Il pourrait s’agir d’une étape importante sur le chemin pour prouver la vie sur d’autres planètes : des scientifiques sous la direction du Pôle de recherche national (PRN) PlanetS, que l’Université de Berne codirige avec l’Université de Genève, sont parvenus à mesurer depuis un hélicoptère situé à plusieurs kilomètres du sol une particularité moléculaire centrale commune à tous les êtres vivants. La technologie de mesure pourrait également ouvrir des possibilités de télédétection de la Terre.

La main gauche est le miroir presque parfait de la main droite. Mais peu importe qu’on les tourne ou les torde, elles ne correspondent jamais parfaitement. C’est pourquoi, le gant gauche ne s’adapte pas aussi bien à la main droite qu’à la main gauche. En science, cette propriété s’appelle la chiralité.

Tout comme les mains sont chirales, les molécules peuvent également l’être. En effet, la plupart des molécules dans les cellules des organismes vivants, par exemple l’ADN, sont chirales. Mais à la différence des mains qui se présentent généralement par paires (gauche et droite), les molécules de la vie ne se présentent presque qu’exclusivement dans leur version ’ gauchère ’ ou ’ droitière ’. Les scientifiques parlent alors d’homochiralité. La raison pour laquelle il en est ainsi n’est aujourd’hui pas encore claire. Cette homochiralité moléculaire est toutefois une propriété caractéristique de la vie, ce que l’on appelle une biosignature.

Dans le cadre du projet MERMOZ (voir l’encadré d’information), l’équipe internationale de recherche sous la direction de l’Université de Berne et du Pôle de recherche national (PRN) PlanetS a désormais réussi à prouver cette signature à une distance de 2 kilomètres et à une vitesse de 70 km/h.

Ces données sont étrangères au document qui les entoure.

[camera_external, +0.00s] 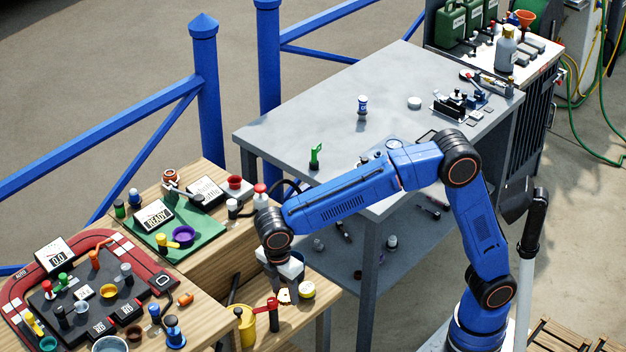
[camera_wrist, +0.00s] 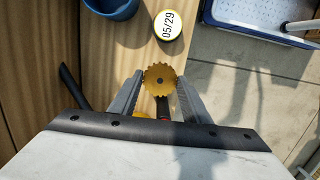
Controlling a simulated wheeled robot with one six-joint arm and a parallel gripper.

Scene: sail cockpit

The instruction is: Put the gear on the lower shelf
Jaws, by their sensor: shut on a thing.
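The gear (camera_wrist: 160,79) is a gold toothed disc with a dark centre hole, held between the two fingers of my gripper (camera_wrist: 158,95) in the wrist view. In the external view my gripper (camera_external: 284,283) points down over the right end of the wooden bench (camera_external: 318,300); the gear is hard to make out there. A grey lower shelf (camera_external: 400,255) shows under the grey table (camera_external: 330,120), to the right of my gripper, partly hidden by my arm. Several small items lie on this shelf.
A round yellow-edged piece marked 05/29 (camera_wrist: 168,25) sits close to the gear; a blue cup (camera_wrist: 110,8) is beside it. A red-handled part (camera_external: 272,310) and a yellow can (camera_external: 246,325) stand near my gripper. A table leg (camera_external: 368,290) stands beside the shelf.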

Jonas Kühn, manager du projet MERMOZ du Centre de l'espace et de l'habitabilité CSH de l'Université de Berne et co-auteur de l'étude, qui vient d'être publiée dans la revue Astronomy and Astrophysics, déclare : ’ L'avancée significative est que ces mesures ont été effectuées sur une plate-forme qui était en mouvement et vibrait, et malgré cela, nous sommes quand même parvenu à détecter ces biosignatures en quelques secondes ’.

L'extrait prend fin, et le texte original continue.